## Prompt
Present the data once more in exactly its original form.

*****

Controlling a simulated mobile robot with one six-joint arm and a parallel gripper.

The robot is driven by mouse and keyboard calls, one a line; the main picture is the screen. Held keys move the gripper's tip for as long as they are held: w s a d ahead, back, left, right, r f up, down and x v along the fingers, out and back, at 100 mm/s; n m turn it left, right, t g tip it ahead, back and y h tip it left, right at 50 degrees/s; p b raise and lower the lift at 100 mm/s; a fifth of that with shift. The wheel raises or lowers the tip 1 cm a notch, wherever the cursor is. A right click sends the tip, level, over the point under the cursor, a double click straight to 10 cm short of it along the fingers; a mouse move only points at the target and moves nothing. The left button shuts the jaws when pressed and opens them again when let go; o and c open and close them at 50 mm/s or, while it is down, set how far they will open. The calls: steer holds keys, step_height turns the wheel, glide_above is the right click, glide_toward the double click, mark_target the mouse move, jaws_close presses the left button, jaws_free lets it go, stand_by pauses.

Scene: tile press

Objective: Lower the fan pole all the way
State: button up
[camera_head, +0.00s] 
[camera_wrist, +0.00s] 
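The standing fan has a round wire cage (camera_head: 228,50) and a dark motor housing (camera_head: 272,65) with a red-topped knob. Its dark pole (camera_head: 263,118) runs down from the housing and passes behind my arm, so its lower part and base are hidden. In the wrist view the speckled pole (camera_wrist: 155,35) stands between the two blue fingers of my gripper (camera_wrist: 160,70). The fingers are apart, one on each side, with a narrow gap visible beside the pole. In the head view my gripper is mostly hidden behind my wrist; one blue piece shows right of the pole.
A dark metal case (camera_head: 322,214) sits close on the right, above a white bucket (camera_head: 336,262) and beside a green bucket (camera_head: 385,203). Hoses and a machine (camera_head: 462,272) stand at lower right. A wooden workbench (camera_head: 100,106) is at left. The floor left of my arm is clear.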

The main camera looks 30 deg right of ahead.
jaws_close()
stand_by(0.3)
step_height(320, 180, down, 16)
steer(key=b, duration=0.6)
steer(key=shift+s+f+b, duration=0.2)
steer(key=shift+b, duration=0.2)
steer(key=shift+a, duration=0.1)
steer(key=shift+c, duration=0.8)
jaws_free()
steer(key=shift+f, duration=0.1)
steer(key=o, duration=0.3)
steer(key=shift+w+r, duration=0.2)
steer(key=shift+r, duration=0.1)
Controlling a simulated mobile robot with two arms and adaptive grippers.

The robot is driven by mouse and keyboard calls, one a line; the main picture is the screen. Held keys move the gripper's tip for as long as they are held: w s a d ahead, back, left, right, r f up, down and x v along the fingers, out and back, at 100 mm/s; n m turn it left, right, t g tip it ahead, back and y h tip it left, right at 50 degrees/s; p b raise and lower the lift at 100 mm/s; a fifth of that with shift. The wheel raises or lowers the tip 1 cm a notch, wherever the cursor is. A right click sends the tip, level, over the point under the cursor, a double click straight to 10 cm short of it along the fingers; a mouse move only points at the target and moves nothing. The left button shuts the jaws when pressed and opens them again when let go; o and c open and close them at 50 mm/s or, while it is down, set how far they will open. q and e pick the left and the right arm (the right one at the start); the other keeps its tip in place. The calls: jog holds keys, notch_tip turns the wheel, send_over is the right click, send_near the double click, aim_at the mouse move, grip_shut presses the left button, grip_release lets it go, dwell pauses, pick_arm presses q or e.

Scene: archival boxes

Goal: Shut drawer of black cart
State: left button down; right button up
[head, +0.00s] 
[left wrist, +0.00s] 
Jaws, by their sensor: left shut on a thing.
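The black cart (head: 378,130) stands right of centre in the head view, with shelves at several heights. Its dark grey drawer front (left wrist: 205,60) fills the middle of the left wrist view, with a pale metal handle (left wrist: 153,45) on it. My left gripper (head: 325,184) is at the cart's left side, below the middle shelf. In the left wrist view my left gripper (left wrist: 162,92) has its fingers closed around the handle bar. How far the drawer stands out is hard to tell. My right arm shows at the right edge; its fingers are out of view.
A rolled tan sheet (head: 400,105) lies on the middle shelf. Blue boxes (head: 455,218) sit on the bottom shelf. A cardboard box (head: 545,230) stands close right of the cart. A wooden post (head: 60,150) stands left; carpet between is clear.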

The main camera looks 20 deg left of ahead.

*****

## Worked solution
Controlling a simulated mobile robot with one six-joint arm and a parallel gripper.

The robot is driven by mouse and keyboard calls, one a line; the main picture is the screen. Held keys move the gripper's tip for as long as they are held: w s a d ahead, back, left, right, r f up, down and x v along the fingers, out and back, at 100 mm/s; n m turn it left, right, t g tip it ahead, back and y h tip it left, right at 50 degrees/s; p b raise and lower the lift at 100 mm/s; a fifth of that with shift. The wheel raises or lowers the tip 1 cm a notch, wherever the cursor is. A right click sends the tip, level, over the point under the cursor, a double click straight to 10 cm short of it along the fingers; a mouse move only points at the target and moves nothing. The left button shuts the jaws when pressed and opens them again when let go; o and c open and close them at 50 mm/s or, while it is down, set how far they will open. The calls: steer holds keys, step_height turns the wheel, glide_above is the right click, glide_toward the double click, mark_target the mouse move, jaws_close presses the left button, jaws_free lets it go, stand_by pauses.

Scene: tile press

Objective: Lower the fan pole all the way
State: button up
[camera_head, +0.00s] 
[camera_wrist, +0.00s] 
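The standing fan has a round wire cage (camera_head: 228,50) and a dark motor housing (camera_head: 272,65) with a red-topped knob. Its dark pole (camera_head: 263,118) runs down from the housing and passes behind my arm, so its lower part and base are hidden. In the wrist view the speckled pole (camera_wrist: 155,35) stands between the two blue fingers of my gripper (camera_wrist: 160,70). The fingers are apart, one on each side, with a narrow gap visible beside the pole. In the head view my gripper is mostly hidden behind my wrist; one blue piece shows right of the pole.
A dark metal case (camera_head: 322,214) sits close on the right, above a white bucket (camera_head: 336,262) and beside a green bucket (camera_head: 385,203). Hoses and a machine (camera_head: 462,272) stand at lower right. A wooden workbench (camera_head: 100,106) is at left. The floor left of my arm is clear.

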The main camera looks 30 deg right of ahead.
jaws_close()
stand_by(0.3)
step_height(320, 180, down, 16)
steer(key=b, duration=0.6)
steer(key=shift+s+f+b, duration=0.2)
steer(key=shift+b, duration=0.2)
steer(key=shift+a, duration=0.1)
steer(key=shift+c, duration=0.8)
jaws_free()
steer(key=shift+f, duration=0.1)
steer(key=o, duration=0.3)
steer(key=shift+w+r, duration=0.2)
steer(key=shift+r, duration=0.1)
Controlling a simulated mobile robot with two arms and adaptive grippers.

The robot is driven by mouse and keyboard calls, one a line; the main picture is the screen. Held keys move the gripper's tip for as long as they are held: w s a d ahead, back, left, right, r f up, down and x v along the fingers, out and back, at 100 mm/s; n m turn it left, right, t g tip it ahead, back and y h tip it left, right at 50 degrees/s; p b raise and lower the lift at 100 mm/s; a fifth of that with shift. The wheel raises or lowers the tip 1 cm a notch, wherever the cursor is. A right click sends the tip, level, over the point under the cursor, a double click straight to 10 cm short of it along the fingers; a mouse move only points at the target and moves nothing. The left button shuts the jaws when pressed and opens them again when let go; o and c open and close them at 50 mm/s or, while it is down, set how far they will open. q and e pick the left and the right arm (the right one at the start); the other keeps its tip in place. The calls: jog holds keys, notch_tip turns the wheel, send_over is the right click, send_near the double click, aim_at the mouse move, grip_shut presses the left button, grip_release lets it go, dwell pauses, pick_arm presses q or e.

Scene: archival boxes

Goal: Shut drawer of black cart
State: left button down; right button up
[head, +0.00s] 
[left wrist, +0.00s] 
Jaws, by their sensor: left shut on a thing.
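The black cart (head: 378,130) stands right of centre in the head view, with shelves at several heights. Its dark grey drawer front (left wrist: 205,60) fills the middle of the left wrist view, with a pale metal handle (left wrist: 153,45) on it. My left gripper (head: 325,184) is at the cart's left side, below the middle shelf. In the left wrist view my left gripper (left wrist: 162,92) has its fingers closed around the handle bar. How far the drawer stands out is hard to tell. My right arm shows at the right edge; its fingers are out of view.
A rolled tan sheet (head: 400,105) lies on the middle shelf. Blue boxes (head: 455,218) sit on the bottom shelf. A cardboard box (head: 545,230) stands close right of the cart. A wooden post (head: 60,150) stands left; carpet between is clear.

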The main camera looks 20 deg left of ahead.

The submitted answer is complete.